Finland's sixth president, Baron C. G. E. Mannerheim who served from 1944 to 1946, came in fifth on the survey's ranking, with 23 percent of the vote. Marshal Mannerheim preceded his presidential term with six years of war-time duty as Commander-in-Chief of the Finnish Defence Forces. In a 2004 Yle survey, he was voted the greatest Finn of all time.
Martti Ahtisaari, Finland's 10th President from 1994 to 2000, came in sixth with 21 percent of the vote. Ahtisaari played a prominent role in resolving conflicts in Namibia, Indonesia, Kosovo and Iraq before, during and after his presidential term. His work in conflict resolution earned him the Nobel Peace Prize in 2008.
The first four presidents of the independent Finnish republic, K.J. Ståhlberg, Lauri K. Relander, P.E. Svinhuvud and Kyösti Kallio all ended up at the tail-end of the ranking; although this does not mean that their work is not valued. The poll's sponsor, the Foundation for Municipal Development, points out that the younger generation may simply not be as familiar with their achievements. The fact that the four most recent presidents were voted into the poll's top six positions supports this.
Young people admire Halonen and Ahtisaari
While Kekkonen and Niinistö were equally ranked among both men and women, there were clear gender differences in support for Halonen and Koivisto.
Every fifth male survey respondent named Halonen to his top three, while two out of every five female respondents included her in their best picks. Men were more likely to include the names of Ryti, Mannerheim and Paasikivi in their rankings than women.
Among the younger survey respondents, regard for Halonen and Ahtisaari was higher. Among people under 35, support for Halonen was particularly high. For people over 60 years of age, Kekkonen and Niinistö were held in the highest regard.

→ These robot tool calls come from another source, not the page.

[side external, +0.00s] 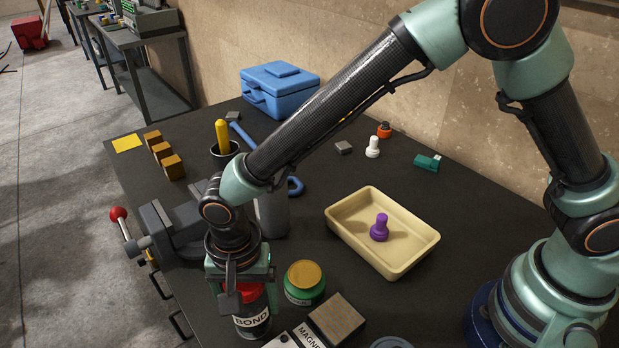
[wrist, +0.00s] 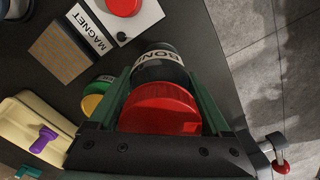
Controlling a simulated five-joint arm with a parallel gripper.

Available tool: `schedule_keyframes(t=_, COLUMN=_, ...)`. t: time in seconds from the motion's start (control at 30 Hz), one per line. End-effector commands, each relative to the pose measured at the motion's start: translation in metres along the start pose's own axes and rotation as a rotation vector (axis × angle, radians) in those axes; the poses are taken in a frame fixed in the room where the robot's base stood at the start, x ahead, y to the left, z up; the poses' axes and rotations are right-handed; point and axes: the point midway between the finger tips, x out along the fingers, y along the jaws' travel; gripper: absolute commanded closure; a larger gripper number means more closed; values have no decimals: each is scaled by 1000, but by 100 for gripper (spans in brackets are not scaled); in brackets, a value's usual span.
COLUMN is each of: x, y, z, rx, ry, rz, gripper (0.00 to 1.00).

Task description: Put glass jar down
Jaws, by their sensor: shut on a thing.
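The glass jar (side external: 252,318) is dark, with a red lid and a white "BOND" label. My gripper (side external: 245,295) points down and is shut on it, one finger on each side. In the wrist view my gripper (wrist: 162,80) has its fingers on both sides of the jar (wrist: 165,108), with the red lid toward the camera. The jar looks upright, near the bench's left edge. I cannot tell whether its base touches the bench or hangs just above it.
A green jar with a yellow lid (side external: 304,283) stands close to the right. A brown block (side external: 337,318) and a box marked "MAGNET" (wrist: 128,14) are nearby. A vise (side external: 180,232) is behind left. A cream tray (side external: 345,232) holds a purple piece (side external: 380,229).

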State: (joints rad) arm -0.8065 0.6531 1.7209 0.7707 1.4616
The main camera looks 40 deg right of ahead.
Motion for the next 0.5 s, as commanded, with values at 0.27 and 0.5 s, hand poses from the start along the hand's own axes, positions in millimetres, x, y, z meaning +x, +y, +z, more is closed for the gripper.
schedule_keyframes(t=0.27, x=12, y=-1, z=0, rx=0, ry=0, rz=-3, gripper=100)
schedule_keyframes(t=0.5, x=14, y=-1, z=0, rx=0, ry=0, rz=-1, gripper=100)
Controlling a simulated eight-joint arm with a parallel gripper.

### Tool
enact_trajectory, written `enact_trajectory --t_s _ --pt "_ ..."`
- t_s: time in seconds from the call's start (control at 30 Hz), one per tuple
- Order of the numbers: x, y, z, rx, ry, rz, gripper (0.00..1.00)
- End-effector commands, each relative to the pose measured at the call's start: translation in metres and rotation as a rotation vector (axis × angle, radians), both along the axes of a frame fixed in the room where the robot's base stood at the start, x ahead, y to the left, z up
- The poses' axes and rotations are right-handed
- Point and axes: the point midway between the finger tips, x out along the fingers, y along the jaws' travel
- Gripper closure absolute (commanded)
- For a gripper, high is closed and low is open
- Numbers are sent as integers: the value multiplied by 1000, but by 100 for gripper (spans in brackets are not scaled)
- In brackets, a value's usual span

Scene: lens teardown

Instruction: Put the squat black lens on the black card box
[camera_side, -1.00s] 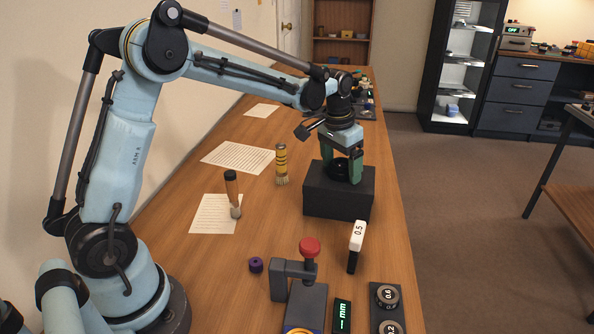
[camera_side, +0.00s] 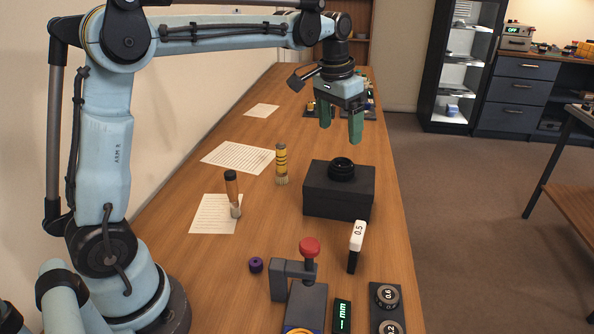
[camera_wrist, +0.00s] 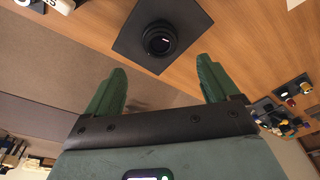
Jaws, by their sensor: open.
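The squat black lens (camera_side: 341,168) rests upright on top of the black card box (camera_side: 338,198), towards the back of the box top. In the wrist view the lens (camera_wrist: 160,39) sits on the dark box top (camera_wrist: 186,20) with bare box around it. My gripper (camera_side: 340,130) hangs above the lens, clear of it, with its green fingers spread apart and nothing between them. The wrist view also shows the two fingers (camera_wrist: 157,80) apart and empty.
Yellow-banded (camera_side: 281,165) and brown-handled (camera_side: 233,194) brushes stand left of the box. A white-topped 0.5 tool (camera_side: 355,246) and a red-knobbed fixture (camera_side: 309,250) are in front. Paper sheets (camera_side: 238,157) lie further left.

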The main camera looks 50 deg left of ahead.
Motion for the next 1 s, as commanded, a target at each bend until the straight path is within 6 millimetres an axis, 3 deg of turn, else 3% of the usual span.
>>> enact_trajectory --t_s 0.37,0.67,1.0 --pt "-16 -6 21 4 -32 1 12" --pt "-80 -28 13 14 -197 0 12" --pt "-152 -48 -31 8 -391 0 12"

On the political spectrum, supporters of the current centre-right government valued Niinistö (68 percent) and Kekkonen (60 percent) most, while survey respondents identifying themselves with Finland's opposition political parties supported Halonen (45 percent) more.
The poll interviewed 1,016 respondents between the ages of 18 and 75 from all corners of Finland, with the exception of the Åland Islands. It was commissioned by Finland's Foundation for Municipal Development and carried out between December 1 and 5 of 2017 by the pollster Kantar TNS. Results have a margin of error that is less than three percent.